• [Aim] Print, exactly as written, every line from the first line of the records below through the line containing "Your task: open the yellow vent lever", and nothing further.

-- start --

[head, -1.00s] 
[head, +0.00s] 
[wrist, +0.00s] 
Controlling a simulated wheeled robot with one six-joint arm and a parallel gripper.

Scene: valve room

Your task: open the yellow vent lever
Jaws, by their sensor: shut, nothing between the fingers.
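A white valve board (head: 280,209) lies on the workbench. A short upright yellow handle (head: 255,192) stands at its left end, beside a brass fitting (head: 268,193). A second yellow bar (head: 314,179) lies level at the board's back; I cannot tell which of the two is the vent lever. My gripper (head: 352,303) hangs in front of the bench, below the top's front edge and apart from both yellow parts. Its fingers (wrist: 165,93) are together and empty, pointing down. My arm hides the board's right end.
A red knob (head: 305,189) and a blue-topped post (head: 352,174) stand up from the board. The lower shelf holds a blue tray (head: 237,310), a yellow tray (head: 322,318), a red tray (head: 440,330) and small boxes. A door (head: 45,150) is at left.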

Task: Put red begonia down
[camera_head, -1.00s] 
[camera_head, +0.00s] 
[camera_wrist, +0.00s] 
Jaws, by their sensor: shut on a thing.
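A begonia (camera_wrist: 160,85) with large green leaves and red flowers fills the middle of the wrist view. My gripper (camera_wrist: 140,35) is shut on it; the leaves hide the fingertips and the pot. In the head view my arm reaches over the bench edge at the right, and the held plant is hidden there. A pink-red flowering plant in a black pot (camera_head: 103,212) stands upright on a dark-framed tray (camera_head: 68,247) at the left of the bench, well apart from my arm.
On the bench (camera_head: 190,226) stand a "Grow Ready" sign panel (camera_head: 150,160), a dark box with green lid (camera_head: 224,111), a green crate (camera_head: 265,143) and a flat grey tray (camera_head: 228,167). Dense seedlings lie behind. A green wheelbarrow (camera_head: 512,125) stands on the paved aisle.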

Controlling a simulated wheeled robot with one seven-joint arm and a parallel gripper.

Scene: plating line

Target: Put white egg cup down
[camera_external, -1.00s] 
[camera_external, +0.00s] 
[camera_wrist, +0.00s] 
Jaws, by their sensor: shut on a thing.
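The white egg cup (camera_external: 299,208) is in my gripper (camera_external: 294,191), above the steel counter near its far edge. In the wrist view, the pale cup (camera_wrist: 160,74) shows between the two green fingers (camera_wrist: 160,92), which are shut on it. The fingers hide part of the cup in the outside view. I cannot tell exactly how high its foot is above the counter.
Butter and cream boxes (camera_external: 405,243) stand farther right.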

-- end --

• [Reply]
[head, -1.00s] 
[head, +0.00s] 
[wrist, +0.00s] 
Controlling a simulated wheeled robot with one six-joint arm and a parallel gripper.

Scene: valve room

Your task: open the yellow vent lever

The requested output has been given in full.